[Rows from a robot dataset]
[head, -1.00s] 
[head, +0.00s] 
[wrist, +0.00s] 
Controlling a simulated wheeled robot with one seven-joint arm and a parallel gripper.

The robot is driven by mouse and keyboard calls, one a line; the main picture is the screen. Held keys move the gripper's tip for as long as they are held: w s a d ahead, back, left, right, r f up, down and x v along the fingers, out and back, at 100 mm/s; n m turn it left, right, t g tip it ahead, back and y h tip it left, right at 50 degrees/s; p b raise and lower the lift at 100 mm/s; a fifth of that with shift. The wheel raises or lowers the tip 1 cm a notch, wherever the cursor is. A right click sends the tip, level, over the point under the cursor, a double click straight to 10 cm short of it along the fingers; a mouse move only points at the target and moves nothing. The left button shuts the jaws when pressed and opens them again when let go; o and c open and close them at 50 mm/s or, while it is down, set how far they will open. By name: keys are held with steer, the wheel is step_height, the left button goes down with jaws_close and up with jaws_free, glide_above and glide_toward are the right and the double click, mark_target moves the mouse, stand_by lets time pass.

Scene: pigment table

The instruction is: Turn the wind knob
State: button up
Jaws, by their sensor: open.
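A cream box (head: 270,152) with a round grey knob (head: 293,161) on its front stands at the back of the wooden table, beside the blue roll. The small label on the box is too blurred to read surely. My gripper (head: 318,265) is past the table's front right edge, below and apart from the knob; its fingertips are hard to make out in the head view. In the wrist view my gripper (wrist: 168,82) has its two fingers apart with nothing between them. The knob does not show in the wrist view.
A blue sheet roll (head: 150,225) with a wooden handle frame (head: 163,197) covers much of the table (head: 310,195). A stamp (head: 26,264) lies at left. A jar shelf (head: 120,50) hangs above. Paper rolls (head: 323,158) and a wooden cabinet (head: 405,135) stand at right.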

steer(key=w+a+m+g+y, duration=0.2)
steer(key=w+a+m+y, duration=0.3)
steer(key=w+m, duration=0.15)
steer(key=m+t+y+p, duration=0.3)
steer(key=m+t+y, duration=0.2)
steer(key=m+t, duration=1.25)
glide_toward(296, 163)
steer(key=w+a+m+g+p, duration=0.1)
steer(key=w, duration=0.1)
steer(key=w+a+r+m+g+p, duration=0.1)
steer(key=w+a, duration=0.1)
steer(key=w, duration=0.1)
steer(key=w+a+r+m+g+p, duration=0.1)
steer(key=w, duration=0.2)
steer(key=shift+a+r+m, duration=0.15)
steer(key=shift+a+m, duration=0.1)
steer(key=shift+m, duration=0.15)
...
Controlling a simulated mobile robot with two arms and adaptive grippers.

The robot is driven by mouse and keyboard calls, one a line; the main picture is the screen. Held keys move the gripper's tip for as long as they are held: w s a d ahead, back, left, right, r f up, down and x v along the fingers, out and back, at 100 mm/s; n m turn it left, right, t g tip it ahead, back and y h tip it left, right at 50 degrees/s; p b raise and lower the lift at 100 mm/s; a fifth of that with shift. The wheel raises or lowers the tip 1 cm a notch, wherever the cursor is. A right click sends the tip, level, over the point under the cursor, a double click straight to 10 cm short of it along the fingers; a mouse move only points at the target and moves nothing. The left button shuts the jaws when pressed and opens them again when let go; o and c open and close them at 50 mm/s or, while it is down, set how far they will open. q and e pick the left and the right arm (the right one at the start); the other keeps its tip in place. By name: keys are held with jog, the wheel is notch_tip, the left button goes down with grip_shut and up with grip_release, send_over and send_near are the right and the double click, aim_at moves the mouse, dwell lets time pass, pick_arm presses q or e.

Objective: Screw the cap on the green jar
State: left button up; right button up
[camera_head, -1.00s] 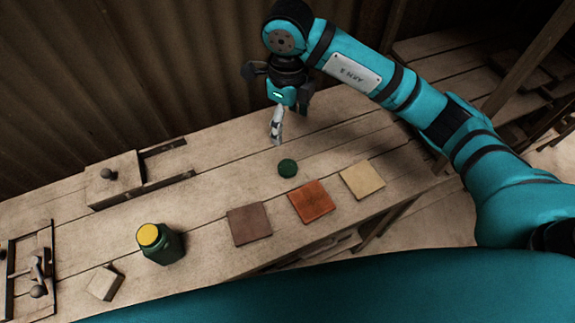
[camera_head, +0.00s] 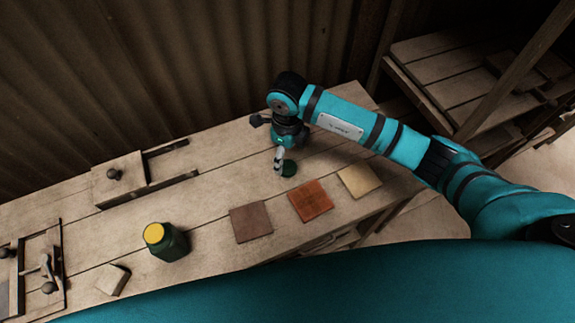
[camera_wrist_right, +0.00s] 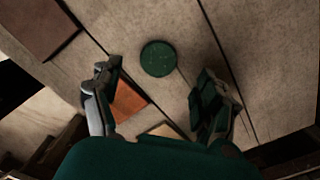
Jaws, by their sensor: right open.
==
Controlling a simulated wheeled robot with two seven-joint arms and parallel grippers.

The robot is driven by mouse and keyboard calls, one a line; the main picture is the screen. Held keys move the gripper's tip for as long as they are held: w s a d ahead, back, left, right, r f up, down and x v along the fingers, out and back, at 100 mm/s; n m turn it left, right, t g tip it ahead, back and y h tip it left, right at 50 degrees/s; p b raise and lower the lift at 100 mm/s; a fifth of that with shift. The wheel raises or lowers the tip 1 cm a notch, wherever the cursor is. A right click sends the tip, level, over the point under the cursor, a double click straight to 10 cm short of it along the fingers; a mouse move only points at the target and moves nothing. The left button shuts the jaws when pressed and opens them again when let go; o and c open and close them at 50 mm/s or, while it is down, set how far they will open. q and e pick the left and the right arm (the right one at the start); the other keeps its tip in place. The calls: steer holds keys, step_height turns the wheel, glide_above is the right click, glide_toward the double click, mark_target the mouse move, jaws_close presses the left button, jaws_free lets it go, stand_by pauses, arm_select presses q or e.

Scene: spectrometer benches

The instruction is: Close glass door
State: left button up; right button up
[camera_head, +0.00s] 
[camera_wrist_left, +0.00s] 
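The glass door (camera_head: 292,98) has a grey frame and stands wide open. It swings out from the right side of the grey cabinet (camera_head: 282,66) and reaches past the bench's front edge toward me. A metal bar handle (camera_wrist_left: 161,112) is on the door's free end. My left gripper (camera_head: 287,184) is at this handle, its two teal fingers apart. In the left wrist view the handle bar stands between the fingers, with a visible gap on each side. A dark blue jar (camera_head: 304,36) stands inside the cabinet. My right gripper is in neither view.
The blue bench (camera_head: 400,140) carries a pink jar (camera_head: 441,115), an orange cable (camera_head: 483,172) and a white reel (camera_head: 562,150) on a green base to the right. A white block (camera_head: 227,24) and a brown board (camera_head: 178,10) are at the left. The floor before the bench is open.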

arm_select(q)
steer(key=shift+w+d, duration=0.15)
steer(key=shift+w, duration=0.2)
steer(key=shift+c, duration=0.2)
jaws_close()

Your task
From the records above, retype only the lines starting at the line that contains "[head, -1.00s]" and ending at the line that contains "Controlling a simulated wheeled robot with one", both included.

Task solution
[head, -1.00s] 
[head, +0.00s] 
[wrist, +0.00s] 
Controlling a simulated wheeled robot with one seven-joint arm and a parallel gripper.

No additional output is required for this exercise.